**WHAT NEEDS TO BE DONE:** Copy every line of the data in which the word "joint" occurs.

[Robot trajectory data]
————

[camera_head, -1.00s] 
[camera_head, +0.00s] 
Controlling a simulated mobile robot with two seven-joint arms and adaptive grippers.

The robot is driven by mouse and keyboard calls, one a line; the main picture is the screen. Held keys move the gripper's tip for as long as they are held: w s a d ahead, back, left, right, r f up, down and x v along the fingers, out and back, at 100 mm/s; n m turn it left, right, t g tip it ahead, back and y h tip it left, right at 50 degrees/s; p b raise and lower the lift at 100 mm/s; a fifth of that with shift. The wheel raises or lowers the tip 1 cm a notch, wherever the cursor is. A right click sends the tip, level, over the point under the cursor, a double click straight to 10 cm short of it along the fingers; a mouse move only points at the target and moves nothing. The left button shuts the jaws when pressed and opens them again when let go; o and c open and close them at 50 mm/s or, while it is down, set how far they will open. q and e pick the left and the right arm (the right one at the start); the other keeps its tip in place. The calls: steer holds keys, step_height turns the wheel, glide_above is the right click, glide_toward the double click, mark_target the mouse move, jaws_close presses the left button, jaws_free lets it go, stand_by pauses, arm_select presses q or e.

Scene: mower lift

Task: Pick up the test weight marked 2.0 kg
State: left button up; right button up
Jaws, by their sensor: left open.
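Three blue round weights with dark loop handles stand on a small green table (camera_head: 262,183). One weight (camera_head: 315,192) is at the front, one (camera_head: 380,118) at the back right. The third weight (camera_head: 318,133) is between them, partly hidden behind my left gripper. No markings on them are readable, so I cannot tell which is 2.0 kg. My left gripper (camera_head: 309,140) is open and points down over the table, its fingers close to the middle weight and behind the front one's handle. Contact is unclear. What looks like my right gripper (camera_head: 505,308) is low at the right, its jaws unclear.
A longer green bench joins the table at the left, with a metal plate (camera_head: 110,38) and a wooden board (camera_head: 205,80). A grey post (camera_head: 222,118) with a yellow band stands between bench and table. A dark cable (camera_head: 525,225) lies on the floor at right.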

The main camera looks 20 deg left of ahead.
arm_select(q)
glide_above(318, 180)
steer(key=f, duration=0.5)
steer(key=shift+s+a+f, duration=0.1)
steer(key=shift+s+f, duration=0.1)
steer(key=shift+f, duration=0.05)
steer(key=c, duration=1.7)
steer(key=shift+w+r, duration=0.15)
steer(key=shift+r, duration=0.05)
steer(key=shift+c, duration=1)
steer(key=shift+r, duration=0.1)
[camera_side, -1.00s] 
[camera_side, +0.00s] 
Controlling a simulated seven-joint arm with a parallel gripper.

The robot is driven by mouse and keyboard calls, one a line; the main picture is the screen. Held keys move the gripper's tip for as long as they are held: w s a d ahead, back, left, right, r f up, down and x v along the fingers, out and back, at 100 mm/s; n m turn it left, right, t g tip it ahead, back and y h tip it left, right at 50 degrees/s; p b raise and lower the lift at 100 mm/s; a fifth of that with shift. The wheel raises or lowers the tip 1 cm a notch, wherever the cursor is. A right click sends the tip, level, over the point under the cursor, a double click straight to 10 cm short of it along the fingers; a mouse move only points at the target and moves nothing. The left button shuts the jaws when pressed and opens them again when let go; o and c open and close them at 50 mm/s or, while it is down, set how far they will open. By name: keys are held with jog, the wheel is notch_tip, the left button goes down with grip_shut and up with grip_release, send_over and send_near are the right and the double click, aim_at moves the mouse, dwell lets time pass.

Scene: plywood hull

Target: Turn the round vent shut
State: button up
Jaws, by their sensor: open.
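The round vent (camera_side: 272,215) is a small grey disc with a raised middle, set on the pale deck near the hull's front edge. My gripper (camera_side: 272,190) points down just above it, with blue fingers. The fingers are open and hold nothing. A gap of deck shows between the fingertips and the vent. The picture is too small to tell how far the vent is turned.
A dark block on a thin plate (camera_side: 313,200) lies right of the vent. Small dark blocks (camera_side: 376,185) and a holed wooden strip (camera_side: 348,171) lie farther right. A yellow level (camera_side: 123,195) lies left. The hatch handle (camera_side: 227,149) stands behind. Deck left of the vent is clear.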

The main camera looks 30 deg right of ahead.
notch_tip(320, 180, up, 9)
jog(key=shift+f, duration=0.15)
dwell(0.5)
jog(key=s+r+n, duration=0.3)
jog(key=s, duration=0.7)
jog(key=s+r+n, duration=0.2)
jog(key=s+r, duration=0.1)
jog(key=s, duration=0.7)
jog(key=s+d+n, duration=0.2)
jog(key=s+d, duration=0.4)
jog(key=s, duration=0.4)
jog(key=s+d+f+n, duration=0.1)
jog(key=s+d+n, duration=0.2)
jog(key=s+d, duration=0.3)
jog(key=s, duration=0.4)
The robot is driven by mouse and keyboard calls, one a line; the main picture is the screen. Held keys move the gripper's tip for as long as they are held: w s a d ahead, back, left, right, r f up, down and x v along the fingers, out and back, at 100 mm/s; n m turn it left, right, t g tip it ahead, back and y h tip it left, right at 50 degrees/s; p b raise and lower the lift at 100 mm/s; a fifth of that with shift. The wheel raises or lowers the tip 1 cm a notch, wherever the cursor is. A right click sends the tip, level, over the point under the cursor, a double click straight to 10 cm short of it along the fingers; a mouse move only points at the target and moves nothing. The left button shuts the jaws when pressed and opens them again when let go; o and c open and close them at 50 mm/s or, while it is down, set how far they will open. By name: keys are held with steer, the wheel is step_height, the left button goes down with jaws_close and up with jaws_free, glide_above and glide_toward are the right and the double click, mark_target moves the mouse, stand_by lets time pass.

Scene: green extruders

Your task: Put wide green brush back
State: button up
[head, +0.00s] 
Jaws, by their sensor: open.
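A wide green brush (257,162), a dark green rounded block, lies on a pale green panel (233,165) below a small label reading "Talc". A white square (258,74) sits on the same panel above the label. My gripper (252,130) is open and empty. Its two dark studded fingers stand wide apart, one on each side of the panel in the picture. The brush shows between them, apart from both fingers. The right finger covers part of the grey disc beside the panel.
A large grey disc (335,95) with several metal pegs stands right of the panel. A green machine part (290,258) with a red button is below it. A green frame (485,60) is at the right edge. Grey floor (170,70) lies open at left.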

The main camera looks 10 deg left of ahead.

————

**PROBLEM SOLUTION:**
Controlling a simulated mobile robot with two seven-joint arms and adaptive grippers.
Controlling a simulated seven-joint arm with a parallel gripper.

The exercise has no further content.